Legal Challenge Dismissed by the Bench
A bench presided over by Justice C Jayachandran issued the order while dismissing a petition filed by the Ernakulam Regional Co-operative Milk Producers' Union. The union had legally contested the government's land transfer order dated June 11, 2025, arguing that a 99-year lease granted to the Kerala Co-operative Milk Marketing Federation (Milma) over the land could not be revoked and resumed in the manner specified by the impugned order.
Government's Counterarguments and Legal Basis
The government strongly opposed the union's contentions, presenting several key arguments. Authorities asserted that there was no concluded lease as claimed by the union. Furthermore, it was argued that the chilling plant at Munnar, situated on the two-acre plot, had not been formally transferred to the union, and its mere possession could be revoked and resumed for a central government scheme.
The historical context reveals that the two acres of puramboke land in KDH Village were originally transferred to the then dairy development department in 1969 specifically for establishing a milk chilling plant. The government also highlighted that the impugned order permits Milma to retain 70 cents of the land for its ongoing operations, including use as a marketing hub and training center currently managed by the union. This retained portion notably includes the old chilling plant building.

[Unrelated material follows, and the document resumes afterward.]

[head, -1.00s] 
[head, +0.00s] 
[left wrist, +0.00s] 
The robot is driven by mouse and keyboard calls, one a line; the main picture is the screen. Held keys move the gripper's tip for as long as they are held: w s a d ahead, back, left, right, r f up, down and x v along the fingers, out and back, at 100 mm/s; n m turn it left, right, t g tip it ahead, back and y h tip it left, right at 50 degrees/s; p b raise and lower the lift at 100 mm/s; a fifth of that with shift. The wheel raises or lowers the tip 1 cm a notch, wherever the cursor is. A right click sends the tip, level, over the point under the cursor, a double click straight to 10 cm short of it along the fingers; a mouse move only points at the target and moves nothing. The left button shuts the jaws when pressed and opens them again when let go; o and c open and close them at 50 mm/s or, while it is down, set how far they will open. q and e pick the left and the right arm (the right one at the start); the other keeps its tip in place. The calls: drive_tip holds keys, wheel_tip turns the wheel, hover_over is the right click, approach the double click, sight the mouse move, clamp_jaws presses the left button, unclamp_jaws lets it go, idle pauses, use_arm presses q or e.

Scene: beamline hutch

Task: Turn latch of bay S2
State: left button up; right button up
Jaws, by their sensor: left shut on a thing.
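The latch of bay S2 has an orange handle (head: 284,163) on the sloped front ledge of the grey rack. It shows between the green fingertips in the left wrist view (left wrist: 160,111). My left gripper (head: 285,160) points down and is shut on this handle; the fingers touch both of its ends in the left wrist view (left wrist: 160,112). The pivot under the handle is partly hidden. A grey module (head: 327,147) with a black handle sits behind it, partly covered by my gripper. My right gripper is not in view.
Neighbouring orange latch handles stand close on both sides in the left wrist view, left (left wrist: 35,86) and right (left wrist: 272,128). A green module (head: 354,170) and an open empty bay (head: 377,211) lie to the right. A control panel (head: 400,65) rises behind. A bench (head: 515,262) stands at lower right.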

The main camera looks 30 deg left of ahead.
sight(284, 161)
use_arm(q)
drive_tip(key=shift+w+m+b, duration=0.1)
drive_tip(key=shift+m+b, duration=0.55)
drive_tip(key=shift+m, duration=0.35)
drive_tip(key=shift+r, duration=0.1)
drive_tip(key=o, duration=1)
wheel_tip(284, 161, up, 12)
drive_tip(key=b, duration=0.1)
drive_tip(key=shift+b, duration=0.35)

Court's Observations and Legal Reasoning
The High Court meticulously examined the legal framework governing the case. It noted that Rule 15(4) of the Kerala Land Assignment Rules, 1964, empowers the competent authority to terminate a lease after providing 60 days' written notice to the assignee if the land is required for government or public purposes.
The court further observed that since the land in question is government land given on lease, it falls under the jurisdiction of the Kerala Government Land Assignment Act and the Rules established thereunder. Additionally, the HC acknowledged that the government had satisfactorily demonstrated the necessity of using the land for the board, which constitutes a valid public purpose.
Importantly, the court emphasized that only 130 cents of the leased land is being resumed, while the petitioner is permitted to retain 70 cents for its operational needs. Taking into account the continuous meetings and deliberations held with the petitioner, the HC found that sufficient notice had indeed been given, aligning with legal requirements.
Conclusion and Implications
After thorough consideration of all arguments and legal provisions, the Kerala High Court concluded that the government's actions were legally sound and in the public interest. Consequently, the petition was dismissed, affirming the state's authority to reallocate the land for the central government scheme through the Livestock Development Board. This ruling underscores the balance between existing leasehold interests and overarching public purposes in land utilization decisions.